§ Data shown:
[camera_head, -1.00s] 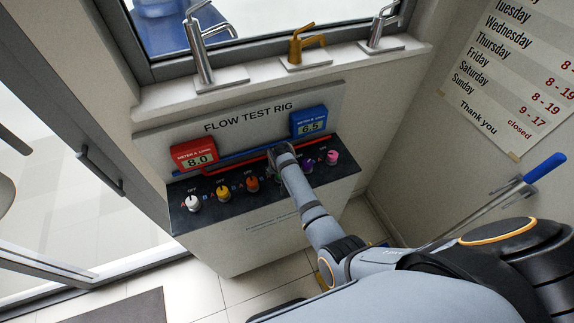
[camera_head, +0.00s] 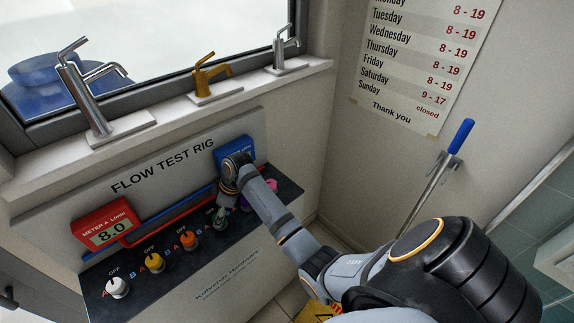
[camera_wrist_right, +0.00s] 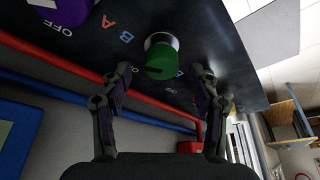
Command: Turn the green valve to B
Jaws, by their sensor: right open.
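The green valve (camera_wrist_right: 162,60) is a round green knob on a silver base on the dark panel. In the right wrist view it sits ahead of and between the fingers of my right gripper (camera_wrist_right: 162,84). The gripper is open, with gaps beside the knob and no clear contact. A blue B mark (camera_wrist_right: 126,38) is on the panel beside the knob; I cannot tell which way the knob points. In the head view my right gripper (camera_head: 226,194) reaches down over the panel and partly hides the green valve (camera_head: 219,221). My left gripper is not in view.
White (camera_head: 117,287), yellow (camera_head: 154,262) and orange (camera_head: 190,240) valves stand left of the green one. A purple valve (camera_wrist_right: 62,10) is close on its other side. Meter A (camera_head: 105,226) reads 8.0; the arm partly covers meter B (camera_head: 232,150). Red and blue pipes run behind.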

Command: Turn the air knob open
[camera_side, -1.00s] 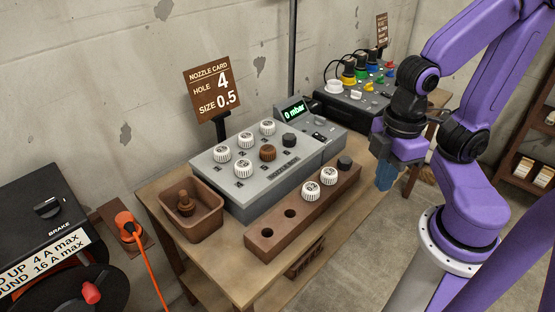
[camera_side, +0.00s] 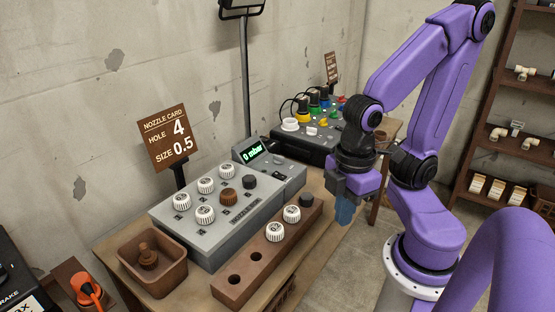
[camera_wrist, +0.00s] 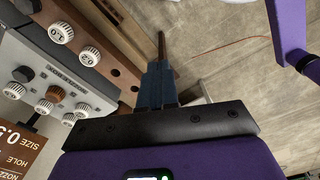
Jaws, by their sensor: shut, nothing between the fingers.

§ To do: Repeat only the lines from the one with "[camera_wrist_right, +0.00s]" down to the one with "Command: Turn the green valve to B", word for word and both included, and leave the pictures out.

§ The result:
[camera_wrist_right, +0.00s] 
Command: Turn the green valve to B

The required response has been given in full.